The prime minister, who made the address virtually while in isolation at The Lodge, was awarded the think tank’s inaugural Grotius Prize in honour of founding international law thinker Hugo Grotius.
He stressed that Australia was not strategically trying to contain China.
Beijing’s views had become “heavily clouded and distorted” by the contest between the incumbent and rising powers, he said.
Mr Morrison called for a transparent and mutually beneficial relationship with China as pursuing Australia’s goals was being made more complex by assumptions cast on its actions.
He also reaffirmed Canberra’s commitment to the US alliance because of a shared world view, liberal democratic values and market-based economies.
“At all times we must be true to our values and the protection of our own sovereignty,” Mr Morrison said.
“These are our national interests.
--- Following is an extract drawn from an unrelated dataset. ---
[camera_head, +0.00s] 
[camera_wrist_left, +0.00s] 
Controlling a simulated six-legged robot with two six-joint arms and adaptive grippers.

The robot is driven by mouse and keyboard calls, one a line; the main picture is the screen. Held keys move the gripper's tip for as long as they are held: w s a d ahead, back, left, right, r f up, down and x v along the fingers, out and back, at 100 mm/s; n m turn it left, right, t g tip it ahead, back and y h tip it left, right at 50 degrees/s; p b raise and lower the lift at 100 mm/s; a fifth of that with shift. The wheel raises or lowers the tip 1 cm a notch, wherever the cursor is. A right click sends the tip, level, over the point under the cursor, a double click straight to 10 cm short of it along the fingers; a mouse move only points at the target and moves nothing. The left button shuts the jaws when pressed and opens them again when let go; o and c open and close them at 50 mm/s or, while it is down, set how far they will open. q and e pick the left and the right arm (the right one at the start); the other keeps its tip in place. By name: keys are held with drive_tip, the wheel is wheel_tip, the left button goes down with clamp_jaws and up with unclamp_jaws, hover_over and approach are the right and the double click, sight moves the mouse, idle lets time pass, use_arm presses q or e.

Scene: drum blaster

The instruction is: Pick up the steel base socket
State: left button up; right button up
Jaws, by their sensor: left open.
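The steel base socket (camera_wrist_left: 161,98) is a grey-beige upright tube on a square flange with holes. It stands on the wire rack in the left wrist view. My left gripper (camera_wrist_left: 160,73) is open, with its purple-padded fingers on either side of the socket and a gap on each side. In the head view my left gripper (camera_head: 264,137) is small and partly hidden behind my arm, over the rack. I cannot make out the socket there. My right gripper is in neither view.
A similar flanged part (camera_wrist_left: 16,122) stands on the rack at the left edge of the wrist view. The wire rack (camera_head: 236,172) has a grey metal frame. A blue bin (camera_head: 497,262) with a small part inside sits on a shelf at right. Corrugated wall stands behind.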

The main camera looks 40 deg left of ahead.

Pursuing these interests in the midst of strategic competition between the United States and China is not straightforward.”
Australia’s relationship with China has suffered in recent years with a diplomatic row bleeding into trade disputes.
“If we are to avoid a new era of polarisation, then in the decades ahead, there must be a more nuanced appreciation of individual states’ interests in how they deal with the major powers,” Mr Morrison said.
“Stark choices are in no-one’s interests.
“Greater latitude will be required from the world’s largest powers to accommodate the individual interests of their partners and allies. We all need a bit more room to move.”
British Prime Minister Boris Johnson also addressed the event.
Mr Morrison said he looked forward to working with the UK to make the COP26 summit next year “a major step forward in dealing with the challenge of climate change”.